§ Exercise requirements: Answer with a single number: how many lines in the listing below include "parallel"?

━━━━━ Data rows ━━━━━

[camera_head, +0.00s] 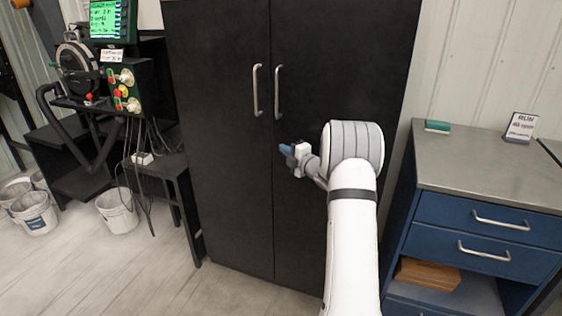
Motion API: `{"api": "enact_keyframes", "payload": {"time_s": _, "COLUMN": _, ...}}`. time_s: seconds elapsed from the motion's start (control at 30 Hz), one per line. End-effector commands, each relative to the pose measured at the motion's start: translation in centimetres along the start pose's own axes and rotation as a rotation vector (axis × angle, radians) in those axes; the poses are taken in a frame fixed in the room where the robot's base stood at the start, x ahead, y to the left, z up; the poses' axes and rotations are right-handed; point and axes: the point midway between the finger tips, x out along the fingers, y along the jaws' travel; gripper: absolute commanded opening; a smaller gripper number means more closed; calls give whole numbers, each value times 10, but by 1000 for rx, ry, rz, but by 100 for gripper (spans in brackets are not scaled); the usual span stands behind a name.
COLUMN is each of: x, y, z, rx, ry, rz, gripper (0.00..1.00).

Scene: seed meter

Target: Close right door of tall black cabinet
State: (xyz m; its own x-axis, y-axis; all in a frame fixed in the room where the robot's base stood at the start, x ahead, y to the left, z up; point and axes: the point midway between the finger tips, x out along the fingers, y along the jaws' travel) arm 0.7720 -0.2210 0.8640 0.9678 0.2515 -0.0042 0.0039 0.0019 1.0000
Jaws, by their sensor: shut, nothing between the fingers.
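The tall black cabinet (215,150) stands upright in the middle of the view, with two doors side by side. Its right door (345,70) looks flush with the left door (220,60), and only a thin seam shows between them. Each door has a vertical metal handle: the left handle (256,90) and the right handle (278,91). My gripper (284,149) is shut and empty, in front of the right door below its handle. Whether it touches the door cannot be told. My arm hides the lower right part of that door.
A blue drawer unit (485,215) with a grey top stands close on the right. A machine with a green screen (108,20) and a control box (122,90) stands on the left. Buckets (118,210) are on the floor there. Floor (130,275) in front is clear at left.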

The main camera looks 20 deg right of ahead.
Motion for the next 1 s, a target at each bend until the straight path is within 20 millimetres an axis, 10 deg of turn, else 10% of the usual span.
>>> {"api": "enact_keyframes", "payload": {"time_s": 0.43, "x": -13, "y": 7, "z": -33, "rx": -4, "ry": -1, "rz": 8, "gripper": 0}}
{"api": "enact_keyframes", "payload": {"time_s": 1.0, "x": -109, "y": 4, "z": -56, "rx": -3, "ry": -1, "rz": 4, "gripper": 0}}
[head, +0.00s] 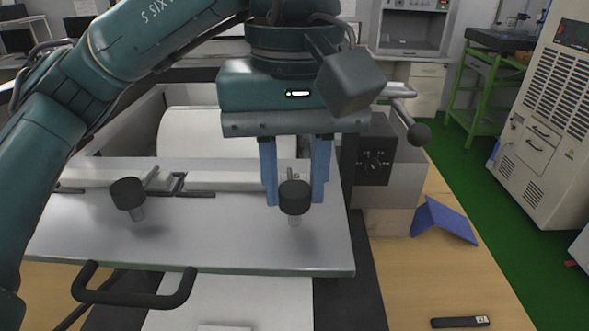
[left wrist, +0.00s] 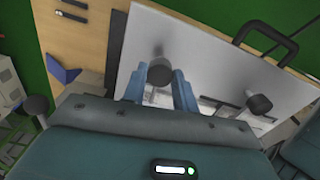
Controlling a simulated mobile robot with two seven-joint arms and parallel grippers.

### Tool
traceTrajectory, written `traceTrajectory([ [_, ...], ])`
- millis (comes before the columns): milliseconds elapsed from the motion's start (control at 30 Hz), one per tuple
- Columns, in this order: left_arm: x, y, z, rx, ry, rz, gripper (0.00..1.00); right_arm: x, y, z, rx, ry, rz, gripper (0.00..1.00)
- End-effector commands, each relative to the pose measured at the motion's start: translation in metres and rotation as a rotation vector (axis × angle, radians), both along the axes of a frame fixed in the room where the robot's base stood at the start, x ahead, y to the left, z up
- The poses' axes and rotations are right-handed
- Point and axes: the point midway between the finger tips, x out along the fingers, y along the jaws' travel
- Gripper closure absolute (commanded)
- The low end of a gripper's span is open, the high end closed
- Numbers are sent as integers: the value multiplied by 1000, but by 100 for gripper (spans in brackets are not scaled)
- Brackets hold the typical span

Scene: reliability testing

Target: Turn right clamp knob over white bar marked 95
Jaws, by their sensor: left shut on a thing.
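The right clamp knob (head: 294,198) is a black cylinder on a short metal stem, above a flat silver plate (head: 230,235). The left clamp knob (head: 128,193) looks alike and leans slightly. The white bar (head: 225,181) runs along the plate's far edge; a small mark shows just behind the right knob, partly hidden by it. My left gripper (head: 294,190) points down with its blue fingers on either side of the right knob, shut on it. The left wrist view shows the knob (left wrist: 160,73) between the fingertips (left wrist: 160,88). My right gripper is out of view.
A black handle (head: 135,290) stands at the plate's front. A ball-ended lever (head: 418,133) and a dial box (head: 375,160) are at the right. A blue folded piece (head: 442,220) and a small black device (head: 460,322) lie on the wooden table, which is otherwise clear there.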

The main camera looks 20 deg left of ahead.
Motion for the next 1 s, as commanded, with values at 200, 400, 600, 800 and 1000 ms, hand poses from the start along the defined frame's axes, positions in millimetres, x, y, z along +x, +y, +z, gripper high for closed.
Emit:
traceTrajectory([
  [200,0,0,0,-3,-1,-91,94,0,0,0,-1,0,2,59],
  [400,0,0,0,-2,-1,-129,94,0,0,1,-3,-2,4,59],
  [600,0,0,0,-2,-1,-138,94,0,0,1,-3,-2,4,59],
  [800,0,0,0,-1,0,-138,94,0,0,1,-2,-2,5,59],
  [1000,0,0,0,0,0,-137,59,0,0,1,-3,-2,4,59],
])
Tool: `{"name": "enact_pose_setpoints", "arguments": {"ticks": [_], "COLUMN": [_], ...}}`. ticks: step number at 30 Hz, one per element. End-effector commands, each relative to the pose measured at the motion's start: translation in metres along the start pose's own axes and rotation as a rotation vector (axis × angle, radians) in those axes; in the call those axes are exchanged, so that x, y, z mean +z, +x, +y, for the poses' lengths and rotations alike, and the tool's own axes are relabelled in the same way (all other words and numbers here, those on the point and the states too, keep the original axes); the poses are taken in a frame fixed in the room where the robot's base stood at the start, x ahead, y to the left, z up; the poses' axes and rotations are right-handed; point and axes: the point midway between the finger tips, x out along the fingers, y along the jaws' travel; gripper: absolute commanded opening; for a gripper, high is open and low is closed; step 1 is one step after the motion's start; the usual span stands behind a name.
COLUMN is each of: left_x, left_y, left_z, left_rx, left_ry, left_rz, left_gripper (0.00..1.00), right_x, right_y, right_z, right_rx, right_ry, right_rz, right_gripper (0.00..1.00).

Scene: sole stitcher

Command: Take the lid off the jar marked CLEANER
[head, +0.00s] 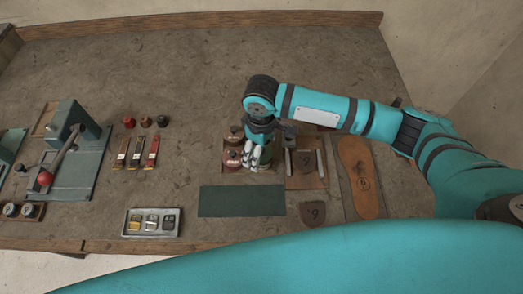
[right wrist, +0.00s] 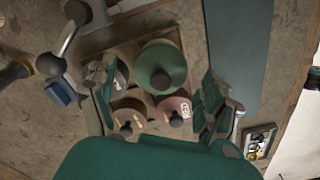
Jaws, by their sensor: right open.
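Several jars with knobbed lids stand close together in a wooden holder (right wrist: 146,101). In the right wrist view they are a green-lidded jar (right wrist: 155,60), a reddish jar (right wrist: 181,105), a brownish jar (right wrist: 127,109) and a dark jar (right wrist: 121,75) partly behind a finger. Their labels are too small to read, so I cannot tell which is marked CLEANER. My right gripper (right wrist: 156,88) is open above the jars, its fingers on either side of the group. In the head view this gripper (head: 257,157) hides some jars; two dark red lids (head: 233,155) show left of it. My left gripper is not in view.
A dark green mat (head: 242,201) lies in front of the jars, and a metal tray (head: 152,222) at front left. A board with metal rails (head: 306,178) and a brown sole (head: 359,178) lie to the right. A press with a red-knobbed lever (head: 75,150) stands left.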

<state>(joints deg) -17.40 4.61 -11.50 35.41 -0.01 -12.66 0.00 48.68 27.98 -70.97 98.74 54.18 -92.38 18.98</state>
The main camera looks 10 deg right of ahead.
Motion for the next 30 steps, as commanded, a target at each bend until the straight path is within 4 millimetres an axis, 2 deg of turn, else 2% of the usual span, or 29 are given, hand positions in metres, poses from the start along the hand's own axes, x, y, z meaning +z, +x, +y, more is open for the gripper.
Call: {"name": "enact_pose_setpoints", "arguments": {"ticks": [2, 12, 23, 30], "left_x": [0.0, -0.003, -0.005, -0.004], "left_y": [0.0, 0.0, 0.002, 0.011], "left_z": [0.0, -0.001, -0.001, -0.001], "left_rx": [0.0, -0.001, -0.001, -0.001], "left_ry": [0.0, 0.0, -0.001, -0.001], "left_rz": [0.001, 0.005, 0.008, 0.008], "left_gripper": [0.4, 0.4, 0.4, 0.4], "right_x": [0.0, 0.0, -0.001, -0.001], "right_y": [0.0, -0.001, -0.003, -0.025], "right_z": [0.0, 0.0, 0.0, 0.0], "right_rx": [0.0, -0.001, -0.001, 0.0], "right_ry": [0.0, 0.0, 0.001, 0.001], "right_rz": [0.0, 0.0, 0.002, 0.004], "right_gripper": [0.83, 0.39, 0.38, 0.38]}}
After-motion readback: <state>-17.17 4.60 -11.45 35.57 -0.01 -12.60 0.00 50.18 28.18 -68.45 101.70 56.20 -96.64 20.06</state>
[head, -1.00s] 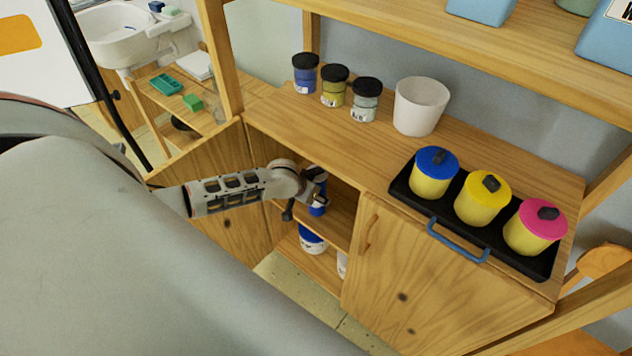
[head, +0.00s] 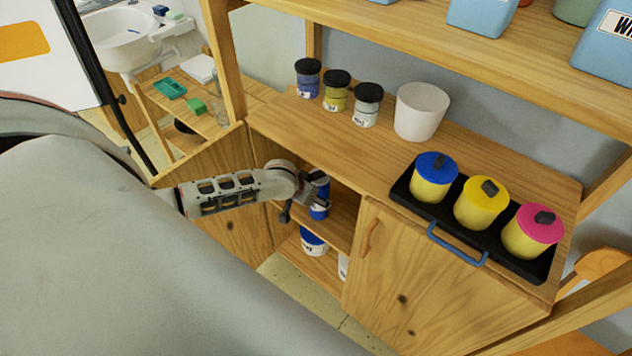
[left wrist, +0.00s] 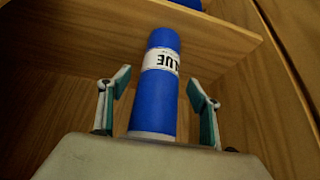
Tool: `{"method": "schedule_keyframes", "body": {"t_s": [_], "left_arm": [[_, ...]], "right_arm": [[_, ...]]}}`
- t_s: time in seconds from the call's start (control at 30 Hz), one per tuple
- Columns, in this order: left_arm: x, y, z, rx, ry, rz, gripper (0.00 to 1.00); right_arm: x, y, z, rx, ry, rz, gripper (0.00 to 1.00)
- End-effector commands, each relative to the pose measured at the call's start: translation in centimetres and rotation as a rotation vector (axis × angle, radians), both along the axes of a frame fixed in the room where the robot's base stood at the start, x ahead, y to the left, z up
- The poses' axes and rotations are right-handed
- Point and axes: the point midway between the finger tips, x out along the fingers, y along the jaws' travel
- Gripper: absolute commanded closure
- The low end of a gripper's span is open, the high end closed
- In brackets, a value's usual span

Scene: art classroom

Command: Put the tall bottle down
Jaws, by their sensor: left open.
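The tall bottle (left wrist: 157,102) is blue with a white label reading "BLUE" or "GLUE", partly cut off. In the left wrist view it stands between the two spread fingers of my left gripper (left wrist: 158,105), with a visible gap on each side. In the head view the bottle (head: 319,208) is inside the open cabinet on its inner shelf (head: 338,228), partly covered by my left gripper (head: 308,204). The left gripper is open around the bottle. Its base is hidden behind the gripper body in the wrist view. My right gripper is not in view.
A blue and white tub (head: 312,242) stands on the lower cabinet level. The closed right door (head: 405,270) borders the opening. On top are several lidded jars, a white pot (head: 420,111) and a black tray (head: 409,199) with yellow canisters.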

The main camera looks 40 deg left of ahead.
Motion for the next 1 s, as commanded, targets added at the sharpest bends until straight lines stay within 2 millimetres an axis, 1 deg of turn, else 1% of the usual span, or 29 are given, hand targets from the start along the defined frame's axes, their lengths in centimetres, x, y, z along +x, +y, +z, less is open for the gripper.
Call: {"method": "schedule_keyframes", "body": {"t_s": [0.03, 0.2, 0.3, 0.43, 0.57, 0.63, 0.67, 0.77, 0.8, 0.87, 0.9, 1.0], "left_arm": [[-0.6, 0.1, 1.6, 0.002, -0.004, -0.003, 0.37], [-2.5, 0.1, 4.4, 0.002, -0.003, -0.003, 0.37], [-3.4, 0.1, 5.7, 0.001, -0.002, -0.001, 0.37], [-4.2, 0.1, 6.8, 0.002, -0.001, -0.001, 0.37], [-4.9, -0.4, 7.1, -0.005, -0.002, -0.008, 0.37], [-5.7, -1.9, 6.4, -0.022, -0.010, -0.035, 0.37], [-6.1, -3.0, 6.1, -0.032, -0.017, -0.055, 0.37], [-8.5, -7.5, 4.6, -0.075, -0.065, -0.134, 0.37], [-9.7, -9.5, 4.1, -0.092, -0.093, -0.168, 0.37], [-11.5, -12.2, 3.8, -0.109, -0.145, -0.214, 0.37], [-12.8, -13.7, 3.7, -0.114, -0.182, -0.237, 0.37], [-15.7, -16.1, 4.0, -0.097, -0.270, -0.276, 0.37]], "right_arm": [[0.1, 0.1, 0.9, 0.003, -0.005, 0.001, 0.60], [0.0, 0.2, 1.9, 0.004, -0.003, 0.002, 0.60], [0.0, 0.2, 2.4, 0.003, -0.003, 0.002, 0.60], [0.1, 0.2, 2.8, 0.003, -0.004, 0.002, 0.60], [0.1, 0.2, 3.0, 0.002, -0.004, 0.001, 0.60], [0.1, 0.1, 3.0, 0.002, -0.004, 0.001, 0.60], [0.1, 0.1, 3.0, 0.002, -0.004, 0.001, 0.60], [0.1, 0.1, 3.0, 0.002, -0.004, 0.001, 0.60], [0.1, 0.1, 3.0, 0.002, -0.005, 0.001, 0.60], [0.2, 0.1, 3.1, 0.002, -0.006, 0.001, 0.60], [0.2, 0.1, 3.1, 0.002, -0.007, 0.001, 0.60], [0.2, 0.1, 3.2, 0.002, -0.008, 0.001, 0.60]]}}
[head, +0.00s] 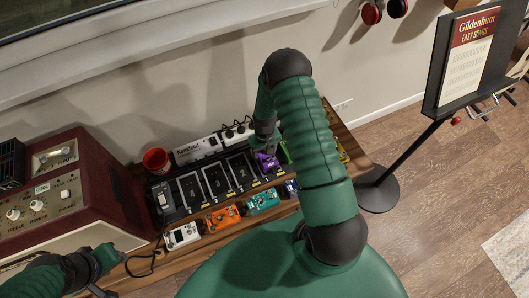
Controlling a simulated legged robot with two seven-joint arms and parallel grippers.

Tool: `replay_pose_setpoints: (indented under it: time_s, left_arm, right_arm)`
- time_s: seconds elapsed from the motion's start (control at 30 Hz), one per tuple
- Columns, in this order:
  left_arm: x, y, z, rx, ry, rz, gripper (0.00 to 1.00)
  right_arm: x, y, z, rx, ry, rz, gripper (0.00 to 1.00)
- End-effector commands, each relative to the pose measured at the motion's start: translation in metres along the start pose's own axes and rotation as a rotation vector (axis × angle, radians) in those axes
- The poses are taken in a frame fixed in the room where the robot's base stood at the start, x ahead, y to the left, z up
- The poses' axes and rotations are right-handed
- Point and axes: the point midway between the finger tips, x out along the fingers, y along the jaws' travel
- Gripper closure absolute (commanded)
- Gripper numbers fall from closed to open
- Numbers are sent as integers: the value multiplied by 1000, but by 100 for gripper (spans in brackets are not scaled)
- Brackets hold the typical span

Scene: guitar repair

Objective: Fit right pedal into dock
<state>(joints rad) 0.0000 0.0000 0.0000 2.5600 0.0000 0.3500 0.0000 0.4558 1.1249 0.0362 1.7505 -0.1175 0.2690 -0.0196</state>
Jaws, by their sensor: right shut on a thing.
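My right gripper (264,147) is shut on a small purple pedal (267,162) at the right part of the pedal dock (180,212). The purple pedal is partly hidden by my gripper and arm. I cannot tell whether it is seated in a slot or just above it. The dock is a dark board with several black pedal bays in a row. My left gripper (107,257) is at the lower left, in front of the amplifier and away from the dock. Its fingers are too small and dark to tell open from shut.
A maroon amplifier (60,195) stands left on the wooden bench. A red cup (157,161) and a power strip (238,131) are behind the dock. White, orange (223,217) and teal (263,201) pedals line the front. A music stand (440,110) stands right. My right arm hides the bench's right part.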

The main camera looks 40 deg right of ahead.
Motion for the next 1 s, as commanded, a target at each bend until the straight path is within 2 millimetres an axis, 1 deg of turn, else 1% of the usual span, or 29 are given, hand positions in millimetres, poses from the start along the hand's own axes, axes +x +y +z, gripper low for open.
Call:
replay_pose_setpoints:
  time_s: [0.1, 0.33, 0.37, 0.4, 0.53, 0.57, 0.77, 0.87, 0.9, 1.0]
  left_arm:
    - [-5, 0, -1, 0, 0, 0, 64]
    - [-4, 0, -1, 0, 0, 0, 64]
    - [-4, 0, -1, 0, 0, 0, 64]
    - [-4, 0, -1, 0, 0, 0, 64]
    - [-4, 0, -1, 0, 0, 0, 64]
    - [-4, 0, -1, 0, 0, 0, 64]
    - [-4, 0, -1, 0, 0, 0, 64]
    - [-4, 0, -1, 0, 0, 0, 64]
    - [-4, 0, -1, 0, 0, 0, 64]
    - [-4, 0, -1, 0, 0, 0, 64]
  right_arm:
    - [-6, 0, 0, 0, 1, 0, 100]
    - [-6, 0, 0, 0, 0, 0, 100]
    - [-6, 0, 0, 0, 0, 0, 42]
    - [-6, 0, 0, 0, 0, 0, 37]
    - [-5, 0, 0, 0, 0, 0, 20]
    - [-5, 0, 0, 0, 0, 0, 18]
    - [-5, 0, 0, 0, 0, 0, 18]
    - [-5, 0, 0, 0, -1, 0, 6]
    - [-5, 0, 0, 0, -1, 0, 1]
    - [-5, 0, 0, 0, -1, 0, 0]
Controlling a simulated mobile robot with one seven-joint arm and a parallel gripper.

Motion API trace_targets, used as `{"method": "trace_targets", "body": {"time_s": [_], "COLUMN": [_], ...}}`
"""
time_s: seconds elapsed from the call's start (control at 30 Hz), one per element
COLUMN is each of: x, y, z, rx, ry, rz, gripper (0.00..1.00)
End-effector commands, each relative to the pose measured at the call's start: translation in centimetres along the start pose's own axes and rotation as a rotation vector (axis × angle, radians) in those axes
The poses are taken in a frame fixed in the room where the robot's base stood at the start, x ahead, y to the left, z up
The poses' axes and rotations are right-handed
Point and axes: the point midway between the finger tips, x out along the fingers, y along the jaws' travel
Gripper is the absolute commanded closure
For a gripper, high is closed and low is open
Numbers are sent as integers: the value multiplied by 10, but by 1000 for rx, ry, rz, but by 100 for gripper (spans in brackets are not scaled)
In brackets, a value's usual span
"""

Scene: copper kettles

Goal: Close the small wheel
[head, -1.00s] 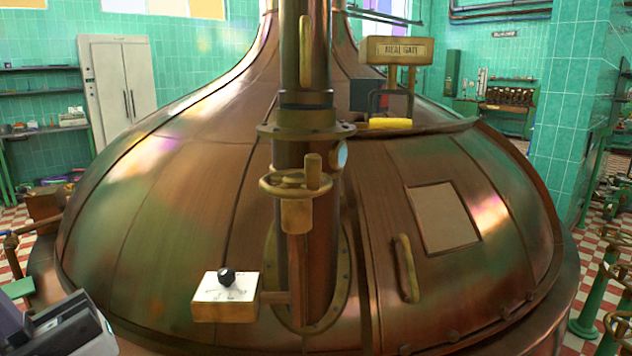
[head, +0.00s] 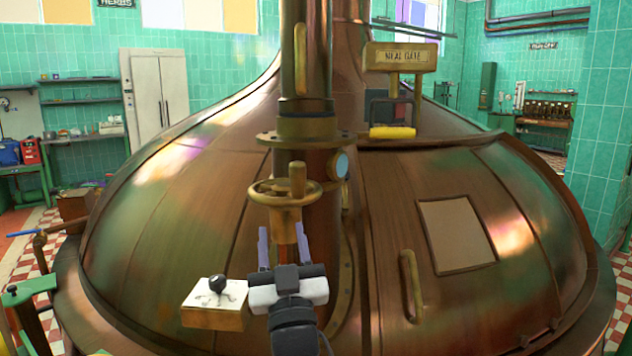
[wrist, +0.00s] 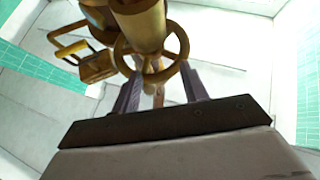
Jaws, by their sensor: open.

━━━━━

§ Problem solution: 3